What this means is that if you are from Russia and your priority date is January 1, 2015, you must wait until the F2A category on the Visa Bulletin reads 01JAN15 or later before you can take further action towards becoming a permanent resident.
When your priority date is current your spouse may file Form I-485 Application to Register Permanent Residence if he or she is already in the country with lawful status, otherwise you may need to go through a process that is known as consular processing. The mechanics of which process to undergo and when can be complicated, so if it’s unclear to you which steps to take at this point you may want to contact an immigration attorney.
Why is my Spouse’s Green Card Conditional?
After your spouse has applied for permanent residency, either through adjustment of status or via consular processing, USCIS may approve your spouse’s green card application with conditions. This happens if your marriage is less than two years old. Under these circumstances, your spouse’s status as a permanent resident will be conditional.

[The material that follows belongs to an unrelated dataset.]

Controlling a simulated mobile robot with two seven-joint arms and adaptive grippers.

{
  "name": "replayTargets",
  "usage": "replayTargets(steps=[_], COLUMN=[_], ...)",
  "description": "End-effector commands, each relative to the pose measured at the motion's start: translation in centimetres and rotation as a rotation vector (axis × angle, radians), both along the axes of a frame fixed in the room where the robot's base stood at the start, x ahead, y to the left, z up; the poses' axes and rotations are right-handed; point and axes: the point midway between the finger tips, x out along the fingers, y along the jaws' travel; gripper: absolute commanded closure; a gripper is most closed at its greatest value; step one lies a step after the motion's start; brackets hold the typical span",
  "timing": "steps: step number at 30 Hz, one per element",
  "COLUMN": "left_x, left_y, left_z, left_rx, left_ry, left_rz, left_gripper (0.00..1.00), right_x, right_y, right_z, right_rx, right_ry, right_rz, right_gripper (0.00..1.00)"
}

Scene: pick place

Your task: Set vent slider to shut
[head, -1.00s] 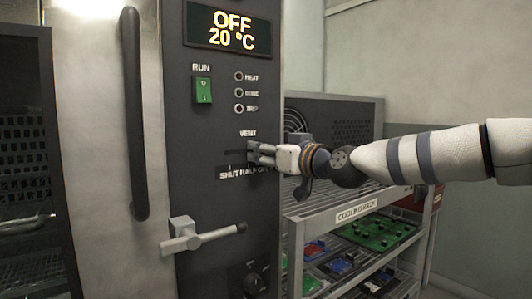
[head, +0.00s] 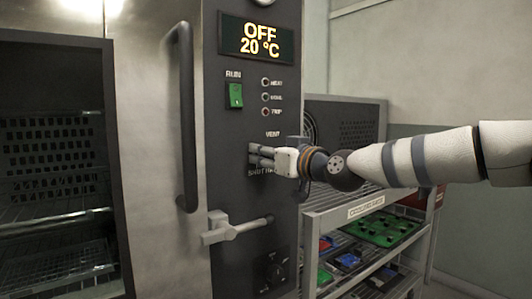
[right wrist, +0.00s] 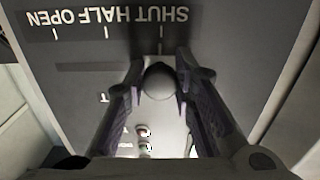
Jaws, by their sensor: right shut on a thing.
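In the head view the fingers hide the knob. My right gripper (head: 260,156) is shut on the knob, with a finger on each side of it (right wrist: 160,92). The dark slot (right wrist: 90,67) stretches away from the knob toward HALF and OPEN. My left gripper is not in view.
The grey control panel (head: 230,198) carries a green RUN switch (head: 235,95), lamps and an OFF 20 °C display (head: 257,40). A door handle (head: 187,120) and a latch lever (head: 235,229) stick out at the left. A cooling rack (head: 365,208) stands at the right.

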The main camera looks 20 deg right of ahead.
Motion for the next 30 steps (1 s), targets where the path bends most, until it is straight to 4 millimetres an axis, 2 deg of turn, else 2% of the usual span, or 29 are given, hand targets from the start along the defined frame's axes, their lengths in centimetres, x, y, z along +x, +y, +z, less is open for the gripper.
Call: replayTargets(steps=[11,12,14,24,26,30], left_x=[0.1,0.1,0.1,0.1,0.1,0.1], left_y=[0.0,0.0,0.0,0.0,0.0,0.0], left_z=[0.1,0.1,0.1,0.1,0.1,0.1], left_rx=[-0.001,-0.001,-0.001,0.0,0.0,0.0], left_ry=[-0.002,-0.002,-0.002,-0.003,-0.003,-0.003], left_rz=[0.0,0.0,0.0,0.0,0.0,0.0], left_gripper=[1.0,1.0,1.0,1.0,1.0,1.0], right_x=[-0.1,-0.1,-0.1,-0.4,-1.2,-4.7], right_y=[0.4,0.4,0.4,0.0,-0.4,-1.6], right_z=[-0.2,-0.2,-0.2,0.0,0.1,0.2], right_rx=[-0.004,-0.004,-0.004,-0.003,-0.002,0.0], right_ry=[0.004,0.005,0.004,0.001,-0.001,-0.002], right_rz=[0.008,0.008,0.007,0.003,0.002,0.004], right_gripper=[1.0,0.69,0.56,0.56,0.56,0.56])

In order to remove the conditional status from your spouse’s green card, the both of you must file a Form I-751 Petition to Remove the Conditions of Residence. Form I-751 should be filed within 90 days of the expiration date listed on your spouse’s conditional green card. This deadline is very important because if you don’t file within this period, your spouse may have to leave the United States.
For more information regarding removing the conditions of your spouse’s permanent residency, see “What is a Conditional Green Card?”
My Petition was Denied, Now What?
USCIS may choose to deny your I-130 petition. While its difficult to plan for something like this, you should know that it does occasionally happen.
Your denial notice will explain why your application was denied and describe your avenues for appeal and review. If you filed your I-130 application by yourself and have received a denial notice, it is recommended that you first contact an immigration attorney before you appeal. They may be able to explain to you why the application was denied and explain whether or not it is worth it to make an appeal.